2. Justice requires that we be disinterested - that we put ourselves behind a veil of ignorance and adopt the position of an impartial spectator. But politicians never ask us to do this. They only appeal to self-interest.
Perhaps, then, democracy itself is incompatible with justice, in the sense of helping the most vulnerable.
And it's not just this leftist conception of justice that democracy prevents us realizing. Maybe democracy is also incompatible with entitlement theories of justice; the perceived self-interest of the median voter often requires that the rich be taxed heavily.
John Rawls recognized one solution to this problem. His principles of justice, he said, should apply not to every political decision but to the "basic structure of society."

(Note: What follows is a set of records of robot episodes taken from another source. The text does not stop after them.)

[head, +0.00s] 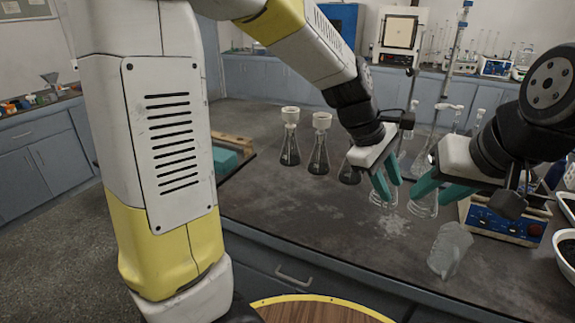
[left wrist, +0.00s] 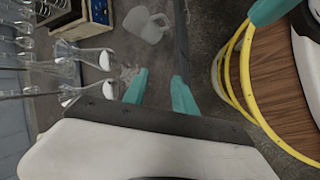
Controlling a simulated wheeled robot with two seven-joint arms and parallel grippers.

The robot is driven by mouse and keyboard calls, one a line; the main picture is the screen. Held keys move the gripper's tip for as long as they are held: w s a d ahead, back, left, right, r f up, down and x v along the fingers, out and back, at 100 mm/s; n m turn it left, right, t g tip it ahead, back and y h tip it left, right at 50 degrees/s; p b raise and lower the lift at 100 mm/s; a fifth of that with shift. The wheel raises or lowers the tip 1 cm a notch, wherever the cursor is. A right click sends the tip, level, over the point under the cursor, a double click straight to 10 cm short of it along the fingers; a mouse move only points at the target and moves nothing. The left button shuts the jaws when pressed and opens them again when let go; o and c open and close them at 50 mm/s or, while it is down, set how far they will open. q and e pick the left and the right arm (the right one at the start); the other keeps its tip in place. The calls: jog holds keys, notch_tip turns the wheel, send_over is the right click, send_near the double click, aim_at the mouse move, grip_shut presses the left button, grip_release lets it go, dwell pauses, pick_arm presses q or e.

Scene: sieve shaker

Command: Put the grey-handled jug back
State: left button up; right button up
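A pale translucent jug (head: 448,250) stands on the dark bench near its front edge, right of centre. It also shows in the left wrist view (left wrist: 145,25), with its handle visible; the handle's colour is hard to tell. My left gripper (head: 386,180) is open and empty above the bench, behind and to the left of the jug. Its two teal fingers stand apart in the left wrist view (left wrist: 158,88). My right gripper (head: 438,192) is open and empty, above and behind the jug, close to the left gripper's fingers. Neither touches the jug.
Flasks with dark contents (head: 318,155) stand left of my left gripper. Clear glass flasks stand behind and below the grippers. A blue device (head: 505,222) and white trays (head: 565,255) are at the right. The bench's front left area is clear.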

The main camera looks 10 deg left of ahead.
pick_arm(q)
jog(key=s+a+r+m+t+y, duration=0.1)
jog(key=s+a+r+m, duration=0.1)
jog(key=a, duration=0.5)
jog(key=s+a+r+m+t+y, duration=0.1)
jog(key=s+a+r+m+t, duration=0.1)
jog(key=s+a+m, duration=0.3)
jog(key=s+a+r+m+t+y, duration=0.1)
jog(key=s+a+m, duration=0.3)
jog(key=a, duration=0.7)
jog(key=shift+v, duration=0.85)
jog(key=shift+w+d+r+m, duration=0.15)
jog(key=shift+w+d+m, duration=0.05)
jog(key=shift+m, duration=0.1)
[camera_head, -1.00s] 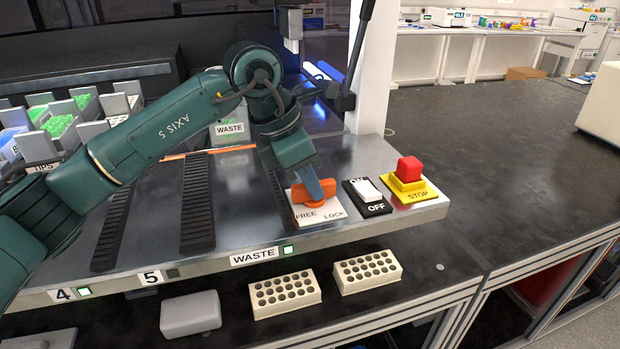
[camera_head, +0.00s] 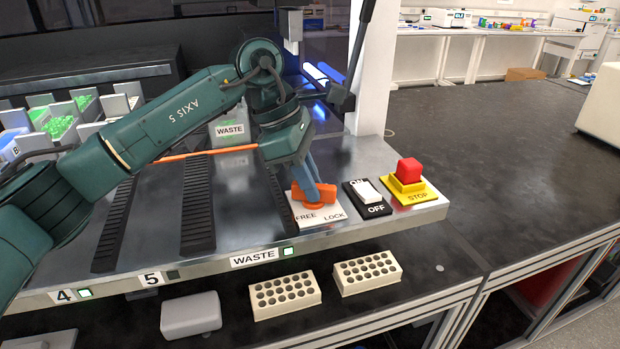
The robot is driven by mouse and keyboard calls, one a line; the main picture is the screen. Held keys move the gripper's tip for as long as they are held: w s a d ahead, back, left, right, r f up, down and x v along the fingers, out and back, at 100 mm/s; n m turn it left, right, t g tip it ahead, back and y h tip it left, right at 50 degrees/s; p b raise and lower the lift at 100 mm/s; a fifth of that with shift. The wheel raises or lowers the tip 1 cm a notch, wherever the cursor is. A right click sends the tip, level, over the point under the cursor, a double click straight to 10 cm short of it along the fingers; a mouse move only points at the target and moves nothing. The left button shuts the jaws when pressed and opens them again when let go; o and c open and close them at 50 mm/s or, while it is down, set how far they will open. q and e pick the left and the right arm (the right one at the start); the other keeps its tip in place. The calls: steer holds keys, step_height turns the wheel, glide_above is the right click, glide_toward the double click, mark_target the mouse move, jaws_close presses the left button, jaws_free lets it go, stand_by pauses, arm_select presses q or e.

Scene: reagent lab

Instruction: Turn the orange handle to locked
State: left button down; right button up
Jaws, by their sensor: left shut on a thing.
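The orange handle (camera_head: 318,204) sits on a white plate (camera_head: 334,220) lettered FREE at left and LOCK at right, near the front edge of the metal deck. My left gripper (camera_head: 313,186) comes down from above with its blue-grey fingers shut on the orange handle. The fingers and wrist hide part of the handle, so I cannot tell exactly which label it points to. My right gripper is not in view.
Right of the plate are a white ON/OFF rocker switch (camera_head: 367,191) and a red stop button (camera_head: 409,170) on a yellow base. Dark rails (camera_head: 197,205) lie left of it. Two perforated cream blocks (camera_head: 285,294) sit below the deck's front edge. The dark bench at right is mostly clear.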

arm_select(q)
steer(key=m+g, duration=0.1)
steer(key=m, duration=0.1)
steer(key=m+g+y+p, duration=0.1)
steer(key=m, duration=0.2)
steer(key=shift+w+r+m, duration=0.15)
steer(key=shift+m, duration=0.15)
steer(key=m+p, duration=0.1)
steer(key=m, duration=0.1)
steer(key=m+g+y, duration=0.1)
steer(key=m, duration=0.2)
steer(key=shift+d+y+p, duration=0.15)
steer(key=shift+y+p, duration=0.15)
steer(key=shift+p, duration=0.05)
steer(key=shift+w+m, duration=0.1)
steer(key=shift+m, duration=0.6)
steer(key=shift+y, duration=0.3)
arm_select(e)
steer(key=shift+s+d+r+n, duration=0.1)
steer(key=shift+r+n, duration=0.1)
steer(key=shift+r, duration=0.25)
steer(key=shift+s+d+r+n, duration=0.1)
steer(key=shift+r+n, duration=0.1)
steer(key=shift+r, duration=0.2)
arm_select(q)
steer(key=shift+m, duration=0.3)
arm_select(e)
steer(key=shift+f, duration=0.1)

He was deliberately vague about what this exactly is. But one construal is that the principles be embedded within the constitution, so they are not vulnerable to passing political winds.
This raises several questions. One is: is this another sense in which justice (however defined) and limited government are partners, not enemies? Another is: doesn't this suggest the case for a written consitution is more powerful than generally thought, as only this can protect the worst-off?